Recent work with heat pump technology has yielded options that are high in efficiency, but also high in cost, like ground source heat pumps (GSHPs), which require a geothermal well. An alternative heat pump technology — the air-to-water heat pump (AWHP), a new variant of an air source heat pump (ASHP) — uses electricity to move heat from outdoor air into indoor water. These systems are compatible with radiant heating, domestic hot water, and forced-air distribution. They offer the potential flexibility and higher efficiency of GSHPs at lower costs that are comparable to air source heat pumps. 

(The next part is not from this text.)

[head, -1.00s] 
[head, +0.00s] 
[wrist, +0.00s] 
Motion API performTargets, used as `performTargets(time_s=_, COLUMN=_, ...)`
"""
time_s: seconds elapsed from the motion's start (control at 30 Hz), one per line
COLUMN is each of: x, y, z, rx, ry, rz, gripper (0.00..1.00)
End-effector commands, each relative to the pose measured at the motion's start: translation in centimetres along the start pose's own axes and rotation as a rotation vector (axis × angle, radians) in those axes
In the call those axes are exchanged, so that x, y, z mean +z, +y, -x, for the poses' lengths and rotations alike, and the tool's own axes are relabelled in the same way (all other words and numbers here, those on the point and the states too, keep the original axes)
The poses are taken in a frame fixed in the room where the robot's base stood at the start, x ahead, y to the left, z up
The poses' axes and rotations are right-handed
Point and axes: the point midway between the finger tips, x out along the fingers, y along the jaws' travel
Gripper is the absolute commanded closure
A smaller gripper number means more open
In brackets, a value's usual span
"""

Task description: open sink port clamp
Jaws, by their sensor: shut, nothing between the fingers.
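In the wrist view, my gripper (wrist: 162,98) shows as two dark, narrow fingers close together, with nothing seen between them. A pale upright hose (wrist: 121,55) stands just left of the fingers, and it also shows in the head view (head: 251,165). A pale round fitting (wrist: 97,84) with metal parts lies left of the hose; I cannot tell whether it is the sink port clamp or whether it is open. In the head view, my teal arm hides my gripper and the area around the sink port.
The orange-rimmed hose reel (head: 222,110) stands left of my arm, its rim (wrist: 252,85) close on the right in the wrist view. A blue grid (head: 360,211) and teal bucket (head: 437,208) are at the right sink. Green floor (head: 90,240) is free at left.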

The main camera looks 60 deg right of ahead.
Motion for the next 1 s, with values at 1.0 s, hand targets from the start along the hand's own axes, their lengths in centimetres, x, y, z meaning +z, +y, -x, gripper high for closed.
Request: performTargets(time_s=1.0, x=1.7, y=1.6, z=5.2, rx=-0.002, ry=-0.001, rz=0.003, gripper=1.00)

This project is a field study of AWHPs to characterize and evaluate their efficiency, performance, and cost-effectiveness. AWHP systems have the potential to play a central role in the future of residential electric heating, which is used in 17% of the homes served by Minnesota’s cooperative and municipal utilities. Field-monitored units are essential to demonstrate their promise in cold-climate applications.

Project Summary

Objective

Assess the energy savings and cost-effectiveness of air-to-water heat pumps for heating, cooling, and domestic hot water, as well as inform utilities and consumers about which system types and configurations are best suited for Minnesota homes.

Scope

  • Task 1: Market and technology assessment
  • Task 2: Site recruitment and installation
  • Task 3: Monitoring and experimentation
  • Task 4: Analysis Task 5: Dissemination of findings

Non-energy benefits

  • Decreased costs of ownership
  • Lower utility bills
  • More easily serviceable systems